We are generating some crosssell-data for a shop. We want to display stuff like "customers who looked at this product, also looked at these products". To generate this data, we do this query on a daily routine from session-based product-viewed-data.
INSERT INTO
product_viewed_together
(
product,
product_associate,
viewed
)
SELECT
v.product,
v2.product,
COUNT(*)
FROM
product_view v
INNER JOIN
product_view v2
ON
v2.session = v.session
AND v2.product != v.product
AND DATE_ADD(v2.created, INTERVAL %d DAY) > NOW()
WHERE
DATE_ADD(v.created, INTERVAL %d DAY) > NOW()
GROUP BY
v.product,
v2.product;
Table product_view
is joined to itself. As this table is quite big (circa 26 million rows), the result is even bigger. The query issues a huge amount of performance and time.
I am not use, we choosed a layout fitting the problem in a good way. Is there a better way to store and generate this data?
Make the date tests sargable:
DATE_ADD(v.created, INTERVAL %d DAY) > NOW()
-->
v.created > NOW - INTERVAL %d DAY
Is product_view
a VIEW
? Or a TABLE
? If a table, provide two "covering" indexes:
INDEX(created, session, product) -- (for v)
INDEX(session, created, product) -- (for v2)
Perhaps all the counts you get are even?

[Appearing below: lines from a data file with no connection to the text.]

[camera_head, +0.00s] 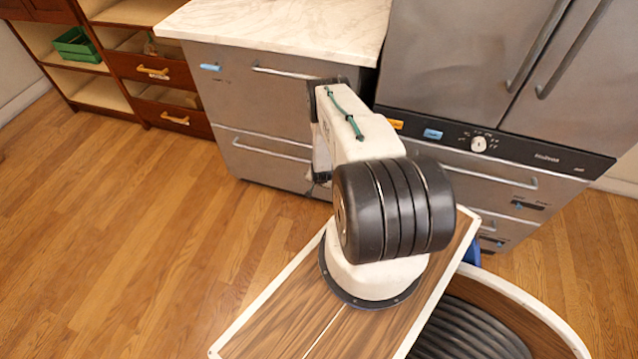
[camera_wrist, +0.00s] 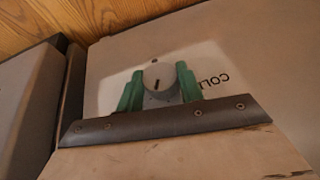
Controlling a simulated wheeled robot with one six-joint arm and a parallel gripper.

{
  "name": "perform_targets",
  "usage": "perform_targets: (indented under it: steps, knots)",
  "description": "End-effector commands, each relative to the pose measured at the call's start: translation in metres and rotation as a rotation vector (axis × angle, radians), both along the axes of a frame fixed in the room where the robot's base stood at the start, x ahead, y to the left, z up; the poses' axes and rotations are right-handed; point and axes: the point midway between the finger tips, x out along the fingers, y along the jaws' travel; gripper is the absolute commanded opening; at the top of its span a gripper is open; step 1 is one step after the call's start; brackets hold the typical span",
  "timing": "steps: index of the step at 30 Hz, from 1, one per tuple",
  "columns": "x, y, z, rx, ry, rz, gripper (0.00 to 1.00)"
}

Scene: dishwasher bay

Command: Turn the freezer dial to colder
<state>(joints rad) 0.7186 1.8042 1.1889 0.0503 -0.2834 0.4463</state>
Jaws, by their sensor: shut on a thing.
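In the wrist view, a round pale dial (camera_wrist: 158,75) with a dark pointer mark sits on a light plate on a grey-beige front. Part of a word, "COL", shows upside down beside it. My gripper (camera_wrist: 160,88) has its two green fingers on either side of the dial, shut on it. In the head view my arm reaches toward the grey drawer unit under the marble top, and the gripper and the held dial are hidden behind the arm.
A steel fridge (camera_head: 450,60) stands at right, with a black panel carrying another white dial (camera_head: 479,144). The grey drawer unit (camera_head: 240,95) has a marble counter (camera_head: 270,30). Wooden shelves (camera_head: 120,60) with a green crate (camera_head: 77,46) stand at left. The wood floor (camera_head: 140,230) at left is clear.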

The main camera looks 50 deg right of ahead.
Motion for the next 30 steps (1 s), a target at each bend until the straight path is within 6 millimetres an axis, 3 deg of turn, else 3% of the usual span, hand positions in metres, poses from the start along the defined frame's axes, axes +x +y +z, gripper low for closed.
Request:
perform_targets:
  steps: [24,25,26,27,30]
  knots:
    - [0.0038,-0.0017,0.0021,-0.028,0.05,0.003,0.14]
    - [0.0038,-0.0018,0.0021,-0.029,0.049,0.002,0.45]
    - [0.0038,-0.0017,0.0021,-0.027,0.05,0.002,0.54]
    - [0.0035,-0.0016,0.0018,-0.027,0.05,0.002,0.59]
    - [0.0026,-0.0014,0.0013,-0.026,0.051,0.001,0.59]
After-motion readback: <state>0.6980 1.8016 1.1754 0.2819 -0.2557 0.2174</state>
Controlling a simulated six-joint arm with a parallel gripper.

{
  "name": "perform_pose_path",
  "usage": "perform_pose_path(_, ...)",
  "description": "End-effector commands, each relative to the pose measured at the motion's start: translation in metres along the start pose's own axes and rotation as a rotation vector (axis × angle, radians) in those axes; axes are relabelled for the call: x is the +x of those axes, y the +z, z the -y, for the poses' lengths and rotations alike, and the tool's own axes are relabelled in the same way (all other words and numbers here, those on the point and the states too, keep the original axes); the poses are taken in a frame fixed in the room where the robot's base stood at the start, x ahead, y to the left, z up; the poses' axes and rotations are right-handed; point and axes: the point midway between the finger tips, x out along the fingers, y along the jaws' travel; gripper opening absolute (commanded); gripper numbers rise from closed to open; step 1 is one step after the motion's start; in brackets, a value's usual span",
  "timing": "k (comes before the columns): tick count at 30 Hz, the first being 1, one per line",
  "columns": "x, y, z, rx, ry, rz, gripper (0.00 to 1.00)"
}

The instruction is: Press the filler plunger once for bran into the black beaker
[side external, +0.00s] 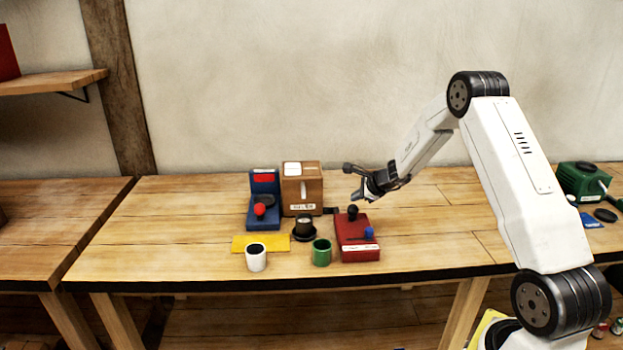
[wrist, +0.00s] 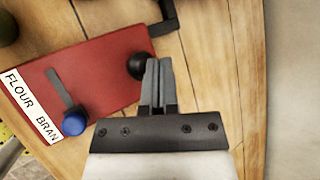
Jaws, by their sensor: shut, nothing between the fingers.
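A red box (side external: 352,235) carries a black round knob (side external: 352,211) and a blue knob (side external: 369,233). In the wrist view a white label (wrist: 30,108) on it reads FLOUR and BRAN. There the blue knob (wrist: 74,122) stands at the BRAN end of a dark slot. The black beaker (side external: 304,227) stands upright on a dark round base in front of the brown box (side external: 302,180). My gripper (side external: 358,195) is shut and empty above the red box's back part. In the wrist view its fingertips (wrist: 157,64) appear right beside the black knob (wrist: 138,66); contact cannot be told.
A blue device (side external: 263,185) with a red ball stands left of the brown box. A yellow mat (side external: 245,243), a white cup (side external: 256,260) and a green cup (side external: 321,257) are near the front. A green machine (side external: 580,182) is far right. The table's back left is clear.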

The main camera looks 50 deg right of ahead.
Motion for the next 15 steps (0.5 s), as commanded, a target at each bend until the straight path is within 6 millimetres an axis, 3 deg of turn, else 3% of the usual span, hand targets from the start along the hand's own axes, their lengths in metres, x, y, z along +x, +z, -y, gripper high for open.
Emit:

This bug can be fixed in about 3 ways, each will double the speed. I think the optimal one is to change one line in the ON
to
DATE_ADD(v2.created, INTERVAL %d DAY) > NOW()
-->
v2.created > v.created
I think that will double the speed.
However, the counts may not be exactly correct if you can have two different products with the same created
.
Another issue: You will end up with
prod assoc CT
123 234 43
234 123 76 -- same pair, opposite order
My revised test says that 234 came before 123 more often than the other way.
Give those things a try. But if you still need more; I have another, more invasive, thought.